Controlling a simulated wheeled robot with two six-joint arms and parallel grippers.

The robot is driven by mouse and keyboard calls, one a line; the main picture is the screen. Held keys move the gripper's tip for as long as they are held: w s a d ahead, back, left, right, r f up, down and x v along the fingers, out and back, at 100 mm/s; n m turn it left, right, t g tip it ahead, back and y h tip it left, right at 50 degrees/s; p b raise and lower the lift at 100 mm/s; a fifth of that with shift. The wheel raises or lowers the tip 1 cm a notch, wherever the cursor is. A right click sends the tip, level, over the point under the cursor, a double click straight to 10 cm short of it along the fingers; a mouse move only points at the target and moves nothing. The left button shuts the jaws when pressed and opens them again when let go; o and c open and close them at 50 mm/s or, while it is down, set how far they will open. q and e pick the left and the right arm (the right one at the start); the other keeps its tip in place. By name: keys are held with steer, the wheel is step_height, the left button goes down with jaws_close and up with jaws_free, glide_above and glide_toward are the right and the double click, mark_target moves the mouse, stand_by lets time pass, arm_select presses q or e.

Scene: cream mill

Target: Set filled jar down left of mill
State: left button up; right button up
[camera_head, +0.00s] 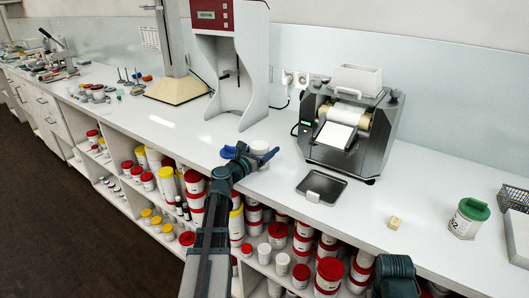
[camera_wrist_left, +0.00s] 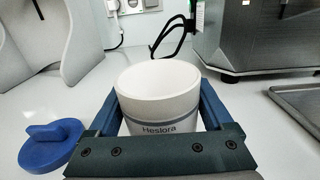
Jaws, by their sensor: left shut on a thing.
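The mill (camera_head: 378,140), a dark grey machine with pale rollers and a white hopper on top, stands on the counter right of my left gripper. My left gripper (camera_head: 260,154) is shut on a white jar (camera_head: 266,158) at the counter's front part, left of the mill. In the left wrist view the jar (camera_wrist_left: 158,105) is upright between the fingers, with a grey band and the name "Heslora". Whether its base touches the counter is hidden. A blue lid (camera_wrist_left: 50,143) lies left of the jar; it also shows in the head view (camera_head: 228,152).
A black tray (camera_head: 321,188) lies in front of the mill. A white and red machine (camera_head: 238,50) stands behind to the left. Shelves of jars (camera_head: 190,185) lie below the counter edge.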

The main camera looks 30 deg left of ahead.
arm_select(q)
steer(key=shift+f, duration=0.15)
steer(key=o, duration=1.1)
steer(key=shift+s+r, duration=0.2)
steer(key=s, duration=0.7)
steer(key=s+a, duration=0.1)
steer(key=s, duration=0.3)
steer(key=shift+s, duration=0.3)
^^^^^^^^^^^^^^^^
→ **EXERCISE**:
Pick out all lines containing the string "down".

→ **OUTPUT BELOW**:
The robot is driven by mouse and keyboard calls, one a line; the main picture is the screen. Held keys move the gripper's tip for as long as they are held: w s a d ahead, back, left, right, r f up, down and x v along the fingers, out and back, at 100 mm/s; n m turn it left, right, t g tip it ahead, back and y h tip it left, right at 50 degrees/s; p b raise and lower the lift at 100 mm/s; a fifth of that with shift. The wheel raises or lowers the tip 1 cm a notch, wherever the cursor is. A right click sends the tip, level, over the point under the cursor, a double click straight to 10 cm short of it along the fingers; a mouse move only points at the target and moves nothing. The left button shuts the jaws when pressed and opens them again when let go; o and c open and close them at 50 mm/s or, while it is down, set how far they will open. q and e pick the left and the right arm (the right one at the start); the other keeps its tip in place. By name: keys are held with steer, the wheel is step_height, the left button goes down with jaws_close and up with jaws_free, glide_above and glide_toward are the right and the double click, mark_target moves the mouse, stand_by lets time pass, arm_select presses q or e.
Target: Set filled jar down left of mill

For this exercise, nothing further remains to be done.